- [Objective] Your task is to retype, word for word, the lines from the start of the data through the line holding "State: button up". Do not include the pictures.

___ Source excerpt

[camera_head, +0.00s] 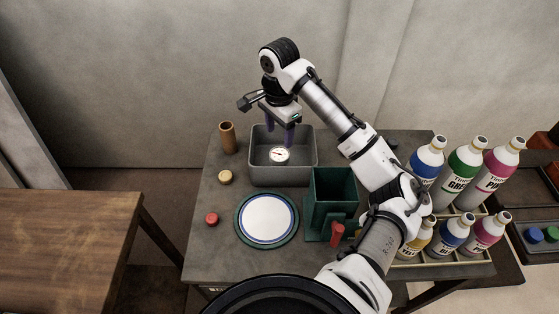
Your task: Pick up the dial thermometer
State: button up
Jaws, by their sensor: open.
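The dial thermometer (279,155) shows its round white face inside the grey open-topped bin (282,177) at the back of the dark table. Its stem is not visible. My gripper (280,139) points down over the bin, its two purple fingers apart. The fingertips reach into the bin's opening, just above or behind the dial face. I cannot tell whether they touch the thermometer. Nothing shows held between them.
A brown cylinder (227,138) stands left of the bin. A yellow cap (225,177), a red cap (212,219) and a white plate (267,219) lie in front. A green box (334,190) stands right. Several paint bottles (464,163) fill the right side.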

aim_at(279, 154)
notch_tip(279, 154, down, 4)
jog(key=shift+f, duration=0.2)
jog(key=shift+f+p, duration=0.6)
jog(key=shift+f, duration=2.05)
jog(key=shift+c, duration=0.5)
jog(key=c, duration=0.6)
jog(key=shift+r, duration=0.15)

______

- [Solution to this exercise]
[camera_head, +0.00s] 
Your task: Pick up the dial thermometer
State: button up

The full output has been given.